“La buena suerte” de Rosa Montero me ha parecido una novela excesivamente ambiciosa: la infancia maltratada; el amor y el desamor; el triunfo profesional; la relación con los hijos; la duración de la vida y la eutanasia; … demasiados y ,muy profundos asuntos para tratarlos desde unos personajes que no dan para tanto.

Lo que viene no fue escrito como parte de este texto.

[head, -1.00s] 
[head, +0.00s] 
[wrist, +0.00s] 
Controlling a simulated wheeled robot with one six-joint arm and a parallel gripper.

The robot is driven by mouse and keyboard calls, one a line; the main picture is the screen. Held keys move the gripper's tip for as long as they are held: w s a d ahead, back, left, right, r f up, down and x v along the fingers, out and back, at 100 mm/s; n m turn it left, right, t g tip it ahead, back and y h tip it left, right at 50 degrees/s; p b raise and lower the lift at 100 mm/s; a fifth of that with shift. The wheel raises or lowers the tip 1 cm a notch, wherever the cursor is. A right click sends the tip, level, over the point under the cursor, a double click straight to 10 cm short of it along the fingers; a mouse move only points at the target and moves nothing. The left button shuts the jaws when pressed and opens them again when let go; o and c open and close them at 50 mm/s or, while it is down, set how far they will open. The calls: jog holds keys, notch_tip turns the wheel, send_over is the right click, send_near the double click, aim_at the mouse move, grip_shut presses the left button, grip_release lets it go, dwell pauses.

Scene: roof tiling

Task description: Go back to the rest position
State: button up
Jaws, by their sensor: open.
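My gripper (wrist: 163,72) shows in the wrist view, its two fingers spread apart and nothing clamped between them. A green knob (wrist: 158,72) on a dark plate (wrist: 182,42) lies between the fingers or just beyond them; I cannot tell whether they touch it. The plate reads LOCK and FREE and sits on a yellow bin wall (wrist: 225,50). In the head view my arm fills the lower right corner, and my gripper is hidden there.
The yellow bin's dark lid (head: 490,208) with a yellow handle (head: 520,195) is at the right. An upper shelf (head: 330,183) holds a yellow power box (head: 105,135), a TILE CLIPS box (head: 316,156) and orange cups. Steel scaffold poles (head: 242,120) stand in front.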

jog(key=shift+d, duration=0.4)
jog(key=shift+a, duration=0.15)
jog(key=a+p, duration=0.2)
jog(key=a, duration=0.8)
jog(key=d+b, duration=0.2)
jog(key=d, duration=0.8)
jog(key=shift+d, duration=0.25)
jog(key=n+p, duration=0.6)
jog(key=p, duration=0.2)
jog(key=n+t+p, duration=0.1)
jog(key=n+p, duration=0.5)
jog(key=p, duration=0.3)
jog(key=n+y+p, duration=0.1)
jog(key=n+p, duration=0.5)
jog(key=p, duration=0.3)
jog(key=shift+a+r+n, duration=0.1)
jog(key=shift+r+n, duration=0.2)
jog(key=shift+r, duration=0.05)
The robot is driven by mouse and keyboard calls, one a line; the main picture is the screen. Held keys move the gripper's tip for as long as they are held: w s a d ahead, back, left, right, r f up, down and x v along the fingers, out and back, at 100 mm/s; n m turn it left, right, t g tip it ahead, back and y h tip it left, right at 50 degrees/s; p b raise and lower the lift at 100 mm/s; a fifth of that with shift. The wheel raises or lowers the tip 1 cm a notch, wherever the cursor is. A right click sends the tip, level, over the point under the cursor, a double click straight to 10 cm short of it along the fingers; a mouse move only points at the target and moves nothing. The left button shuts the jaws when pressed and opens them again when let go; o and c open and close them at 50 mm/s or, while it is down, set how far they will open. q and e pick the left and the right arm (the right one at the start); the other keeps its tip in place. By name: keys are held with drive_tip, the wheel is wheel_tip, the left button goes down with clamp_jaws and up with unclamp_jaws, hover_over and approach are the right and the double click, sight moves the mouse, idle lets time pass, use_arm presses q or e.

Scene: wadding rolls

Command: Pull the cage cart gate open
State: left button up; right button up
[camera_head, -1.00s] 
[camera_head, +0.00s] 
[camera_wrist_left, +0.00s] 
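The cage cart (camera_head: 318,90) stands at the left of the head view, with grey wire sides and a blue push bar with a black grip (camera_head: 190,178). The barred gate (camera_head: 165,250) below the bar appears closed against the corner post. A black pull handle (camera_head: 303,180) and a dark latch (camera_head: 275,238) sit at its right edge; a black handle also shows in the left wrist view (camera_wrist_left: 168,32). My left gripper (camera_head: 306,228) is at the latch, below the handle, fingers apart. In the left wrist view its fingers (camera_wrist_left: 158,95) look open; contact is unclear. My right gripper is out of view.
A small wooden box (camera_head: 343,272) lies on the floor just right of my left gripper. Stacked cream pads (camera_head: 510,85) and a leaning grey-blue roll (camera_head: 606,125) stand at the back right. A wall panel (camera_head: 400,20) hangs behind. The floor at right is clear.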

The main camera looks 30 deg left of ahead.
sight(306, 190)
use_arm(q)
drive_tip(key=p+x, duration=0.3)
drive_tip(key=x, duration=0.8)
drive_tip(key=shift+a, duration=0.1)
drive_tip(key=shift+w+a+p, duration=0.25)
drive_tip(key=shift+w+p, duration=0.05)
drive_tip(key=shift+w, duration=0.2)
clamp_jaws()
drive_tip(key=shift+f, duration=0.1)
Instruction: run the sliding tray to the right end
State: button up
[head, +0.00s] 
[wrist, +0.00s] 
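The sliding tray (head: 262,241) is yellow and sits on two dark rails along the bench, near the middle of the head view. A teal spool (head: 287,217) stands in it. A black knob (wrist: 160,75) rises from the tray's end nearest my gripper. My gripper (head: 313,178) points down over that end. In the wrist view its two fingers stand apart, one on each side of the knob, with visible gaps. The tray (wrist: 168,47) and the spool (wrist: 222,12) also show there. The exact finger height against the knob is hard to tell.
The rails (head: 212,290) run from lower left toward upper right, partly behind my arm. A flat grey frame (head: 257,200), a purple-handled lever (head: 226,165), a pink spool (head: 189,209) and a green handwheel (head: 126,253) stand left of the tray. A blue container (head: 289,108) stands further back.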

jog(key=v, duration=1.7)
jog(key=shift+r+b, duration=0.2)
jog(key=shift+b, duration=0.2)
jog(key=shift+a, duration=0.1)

Y “demasiado cuento de hadas”: ese
amor, a todas luces imposible, redentor y que da sentido a la existencia, ese
nuevo hijo que va a nacer con un padre de 55 años y que llena de esperanza su
vida.
En algunos momentos empalma con la
realidad a base de “citar” noticias del periódico, como queriendo mostrar que
la novela no exagera. Y es muy posible que así sea, que en la vida se dan todas
las situaciones que el relato presenta y todavía más.
Ello no obstante, se lee a gusto,
ofrece materia para repensar algunas de las cosas de nuestra vida, se abre a un
mundo mejor. Por momentos su escritura es brillante.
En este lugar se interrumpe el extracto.